Report: IDAs generate waste, need reform
Government endorsed job creation mechanisms, like industrial development agencies (IDAs), get a stern condemnation in a new report from the Partnership for the Public Good (PPG), a Buffalo-area think tank.
“Generating Waste: Problems with NYPA and the IDAs and How to Solve Them,” released Wednesday, charges that businesses receiving tax breaks and public money are not held accountable when they fail to create jobs.
Poor jobs, out-of-town profits
Standing on a sidewalk outside a new Holiday Inn Express in Niagara Falls that received tax breaks from the Niagara County IDA in 2007, PPG Director Sam Magavern called for the reform of government programs that promise to create jobs.
“They’re not even required to produce jobs in return for the tax incentives. So you can have an IDA project that produces zero jobs and it will still meet state law,” Magavern says.
New Yorkers are too often on the hook for projects like doctor’s offices, hotels, and car dealerships that hire a non-local construction firms, create poor quality jobs, and send earnings away to faraway corporate headquarters, Magavern says.
In the case of Holiday Inn (page 28 of the report): the hotel was constructed by an Athens, Georgia firm, pays its housekeeping staff around $18,000 a year, and the franchise’s central office is in Los Angeles, according to the report.
“When you look at examples like the Holiday Inn Express here, I think there’s going to be a pretty broad consensus [that it’s] not quite working. We’ve got to stop subsidizing projects that don’t grow the economy and we have to focus in on quality jobs,” Magavern says. “We can’t afford not to when we’re cutting all kinds of programs across the state. We can’t be wasting money on corporate welfare.”

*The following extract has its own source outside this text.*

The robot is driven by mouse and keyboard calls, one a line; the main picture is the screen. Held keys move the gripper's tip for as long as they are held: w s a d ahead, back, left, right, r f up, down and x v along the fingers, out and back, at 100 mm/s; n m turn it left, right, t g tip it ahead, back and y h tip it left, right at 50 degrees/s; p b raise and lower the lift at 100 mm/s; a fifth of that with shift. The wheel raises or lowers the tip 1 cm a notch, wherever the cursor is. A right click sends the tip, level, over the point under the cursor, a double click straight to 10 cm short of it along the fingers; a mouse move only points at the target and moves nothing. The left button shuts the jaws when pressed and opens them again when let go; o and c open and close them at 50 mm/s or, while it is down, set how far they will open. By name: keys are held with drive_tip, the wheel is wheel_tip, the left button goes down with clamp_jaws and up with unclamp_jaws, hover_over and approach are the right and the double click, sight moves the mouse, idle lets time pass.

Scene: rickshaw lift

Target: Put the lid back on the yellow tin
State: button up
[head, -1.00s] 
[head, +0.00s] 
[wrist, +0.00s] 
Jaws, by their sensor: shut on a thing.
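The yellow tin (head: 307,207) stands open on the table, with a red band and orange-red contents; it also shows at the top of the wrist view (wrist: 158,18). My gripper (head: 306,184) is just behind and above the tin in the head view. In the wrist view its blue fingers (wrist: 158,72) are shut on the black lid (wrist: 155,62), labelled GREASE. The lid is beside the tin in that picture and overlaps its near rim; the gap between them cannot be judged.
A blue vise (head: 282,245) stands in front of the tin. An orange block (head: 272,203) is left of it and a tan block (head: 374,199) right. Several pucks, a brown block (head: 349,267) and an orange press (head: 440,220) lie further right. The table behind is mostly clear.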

Erie County has six IDAs alone, and competition between them leads to the approval of many questionable projects, according to the report.
“The Amherst IDA did 13 deals in 2010. That included two supermarket deals, three doctors offices and one Lexus car dealership. That’s a poster child for bad subsidy deal,” Magavern told the crowd of mostly union representatives and workers.
Governor Andrew Cuomo has attacked ineffective state spending on economic development projects, but not IDAs specifically. Recently, Comptroller Thomas DiNapoli issued a study that questions IDA job creation claims.
Legislative packages that would build in great accountability measures for IDAs have come close but ultimately failed to pass over the past few sessions. Come January, Albany will likely again consider IDA reform and Magavern says the governor’s influence could make the difference.
Cross party appeal
But Albany’s loudest voice for IDA reform, Assemblyman Sam Hoyt, resigned this summer. And the reform message is up against a long history, and strong momentum, to do deals. In August, the Niagara County IDA approved a 10-year tax break for a $6.2 million new Hampton Inn in Wheatfield.
In the meantime, the PPG and New York Jobs with Justice will continue to lobby legislators to take up the IDA reform mantle, arguing the all tax paying New Yorkers would like to see their money spent in more productive ways.
“If you’re kind of a Libertarian then you could say: what is this big government picking and choosing winners instead of the market doing it? If you’re conservative you should say: why are these sprawling bureaucracies getting involved with economic development,” Magavern says. “If you’re liberal you should say: why are we subsidizing sprawling development and poverty level jobs? Across the spectrum there should be an interest in this.”